Zero-sum magic labelings and null sets of regular graphs (Q405209)

Summary: For every \(h\in \mathbb{N}\), a graph \(G\) with the vertex set \(V(G)\) and the edge set \(E(G)\) is said to be \(h\)-magic if there exists a labeling \(l : E(G) \to\mathbb{Z}_h \setminus \{0\}\) such that the induced vertex labeling \(s : V (G) \to \mathbb{Z}_h\), defined by \(s(v) =\sum_{uv \in E(G)} l(uv)\) is a constant map. When this constant is zero, we say that \(G\) admits a zero-sum \(h\)-magic labeling.
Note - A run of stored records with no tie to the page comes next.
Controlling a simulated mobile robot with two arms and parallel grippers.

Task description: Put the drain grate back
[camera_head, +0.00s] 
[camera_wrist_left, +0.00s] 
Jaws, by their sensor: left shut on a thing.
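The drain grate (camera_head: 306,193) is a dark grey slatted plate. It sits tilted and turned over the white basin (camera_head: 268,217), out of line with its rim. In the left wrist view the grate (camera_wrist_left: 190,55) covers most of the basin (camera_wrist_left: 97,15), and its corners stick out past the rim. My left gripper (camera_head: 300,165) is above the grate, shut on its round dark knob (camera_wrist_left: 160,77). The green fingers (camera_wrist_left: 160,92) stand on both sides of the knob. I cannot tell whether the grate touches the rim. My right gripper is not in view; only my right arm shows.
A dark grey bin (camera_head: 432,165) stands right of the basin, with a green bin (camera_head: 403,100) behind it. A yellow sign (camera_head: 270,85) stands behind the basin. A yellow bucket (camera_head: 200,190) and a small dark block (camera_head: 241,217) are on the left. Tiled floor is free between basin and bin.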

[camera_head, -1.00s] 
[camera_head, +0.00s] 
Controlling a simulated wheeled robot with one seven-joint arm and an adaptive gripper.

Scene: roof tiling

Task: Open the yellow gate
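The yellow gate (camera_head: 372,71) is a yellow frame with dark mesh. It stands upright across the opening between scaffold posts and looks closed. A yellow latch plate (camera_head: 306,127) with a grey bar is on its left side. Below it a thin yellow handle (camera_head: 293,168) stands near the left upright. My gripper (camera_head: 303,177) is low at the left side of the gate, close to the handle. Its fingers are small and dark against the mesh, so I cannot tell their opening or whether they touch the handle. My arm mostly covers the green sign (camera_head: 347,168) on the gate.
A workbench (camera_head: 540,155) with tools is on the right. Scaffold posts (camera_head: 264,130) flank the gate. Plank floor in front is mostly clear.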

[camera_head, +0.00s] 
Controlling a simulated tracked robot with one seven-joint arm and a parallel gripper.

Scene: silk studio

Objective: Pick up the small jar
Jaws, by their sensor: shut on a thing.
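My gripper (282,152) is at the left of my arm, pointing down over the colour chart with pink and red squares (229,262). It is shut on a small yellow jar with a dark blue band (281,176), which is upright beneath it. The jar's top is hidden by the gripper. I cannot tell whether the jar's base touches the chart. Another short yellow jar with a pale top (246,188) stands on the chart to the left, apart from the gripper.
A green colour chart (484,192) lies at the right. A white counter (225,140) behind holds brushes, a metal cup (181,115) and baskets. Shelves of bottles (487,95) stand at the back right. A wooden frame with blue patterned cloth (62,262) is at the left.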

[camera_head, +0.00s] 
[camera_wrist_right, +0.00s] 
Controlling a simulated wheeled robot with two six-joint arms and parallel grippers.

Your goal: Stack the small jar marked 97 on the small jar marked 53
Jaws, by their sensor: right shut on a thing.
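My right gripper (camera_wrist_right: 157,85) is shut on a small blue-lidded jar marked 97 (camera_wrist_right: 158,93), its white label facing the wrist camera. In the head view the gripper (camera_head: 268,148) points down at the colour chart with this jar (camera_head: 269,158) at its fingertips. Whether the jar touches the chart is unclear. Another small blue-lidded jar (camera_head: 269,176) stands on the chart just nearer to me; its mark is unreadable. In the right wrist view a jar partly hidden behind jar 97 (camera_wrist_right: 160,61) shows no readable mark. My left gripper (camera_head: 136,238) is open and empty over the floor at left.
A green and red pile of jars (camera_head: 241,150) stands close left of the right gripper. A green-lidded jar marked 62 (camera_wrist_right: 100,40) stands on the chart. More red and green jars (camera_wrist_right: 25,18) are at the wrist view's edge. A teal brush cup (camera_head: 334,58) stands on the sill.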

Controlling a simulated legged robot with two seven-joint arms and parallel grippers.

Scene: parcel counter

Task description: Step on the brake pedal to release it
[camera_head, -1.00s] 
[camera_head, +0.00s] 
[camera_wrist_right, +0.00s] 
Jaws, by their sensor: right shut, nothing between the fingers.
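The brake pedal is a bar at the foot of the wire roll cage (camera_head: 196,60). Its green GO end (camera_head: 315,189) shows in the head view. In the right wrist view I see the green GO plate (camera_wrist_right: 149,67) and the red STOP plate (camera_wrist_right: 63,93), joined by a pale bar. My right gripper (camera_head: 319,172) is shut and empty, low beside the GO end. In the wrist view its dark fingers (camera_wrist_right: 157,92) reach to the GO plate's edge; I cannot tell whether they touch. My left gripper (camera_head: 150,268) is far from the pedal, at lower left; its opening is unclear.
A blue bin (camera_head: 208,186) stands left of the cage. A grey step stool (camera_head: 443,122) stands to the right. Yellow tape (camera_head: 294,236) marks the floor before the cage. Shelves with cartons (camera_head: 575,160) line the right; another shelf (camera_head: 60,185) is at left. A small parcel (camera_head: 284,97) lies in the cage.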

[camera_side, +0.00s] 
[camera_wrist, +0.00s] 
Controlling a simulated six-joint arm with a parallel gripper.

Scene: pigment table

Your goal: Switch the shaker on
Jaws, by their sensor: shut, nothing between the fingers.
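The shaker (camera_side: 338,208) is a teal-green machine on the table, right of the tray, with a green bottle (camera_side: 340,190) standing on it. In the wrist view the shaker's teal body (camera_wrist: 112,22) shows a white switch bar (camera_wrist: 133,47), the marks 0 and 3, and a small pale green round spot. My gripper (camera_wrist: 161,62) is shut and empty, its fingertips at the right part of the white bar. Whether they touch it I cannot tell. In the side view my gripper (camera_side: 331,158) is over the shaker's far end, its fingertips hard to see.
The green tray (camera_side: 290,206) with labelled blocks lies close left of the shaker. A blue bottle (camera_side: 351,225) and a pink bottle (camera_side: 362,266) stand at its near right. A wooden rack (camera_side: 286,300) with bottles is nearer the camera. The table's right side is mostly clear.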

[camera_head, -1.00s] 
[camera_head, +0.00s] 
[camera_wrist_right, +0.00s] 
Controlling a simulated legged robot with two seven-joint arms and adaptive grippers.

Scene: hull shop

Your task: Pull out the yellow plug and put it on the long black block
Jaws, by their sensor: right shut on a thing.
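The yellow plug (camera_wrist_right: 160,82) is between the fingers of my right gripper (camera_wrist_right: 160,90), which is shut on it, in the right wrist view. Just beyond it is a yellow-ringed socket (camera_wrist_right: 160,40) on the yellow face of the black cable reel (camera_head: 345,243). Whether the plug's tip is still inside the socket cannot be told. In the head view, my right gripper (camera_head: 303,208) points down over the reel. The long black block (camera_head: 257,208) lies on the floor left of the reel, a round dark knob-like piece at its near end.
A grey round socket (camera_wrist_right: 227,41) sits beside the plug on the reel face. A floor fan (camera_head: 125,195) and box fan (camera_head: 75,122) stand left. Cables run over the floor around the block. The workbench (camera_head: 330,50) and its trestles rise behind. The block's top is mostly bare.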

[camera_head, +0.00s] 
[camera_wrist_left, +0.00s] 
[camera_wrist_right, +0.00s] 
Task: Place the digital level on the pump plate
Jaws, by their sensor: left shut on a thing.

The null set of a graph \(G\), denoted by \(N(G)\), is the set of all natural numbers \(h \in \mathbb{ N} \) such that \(G\) admits a zero-sum \(h\)-magic labeling. In 2012, the null sets of 3-regular graphs were determined. In this paper we show that if \(G\) is an \(r\)-regular graph, then for even \(r\) (\(r > 2\)), \(N(G)=\mathbb{N}\) and for odd \(r\) (\(r\neq5\)), \(\mathbb{N} \setminus \{2,4\}\subseteq N(G)\). Moreover, we prove that if \(r\) is odd and \(G\) is a \(2\)-edge connected \(r\)-regular graph (\(r\neq 5\)), then \( N(G)=\mathbb{N} \setminus \{2\}\). Also, we show that if \(G\) is a \(2\)-edge connected bipartite graph, then \(\mathbb{N} \setminus \{2,3,4,5\}\subseteq N(G)\).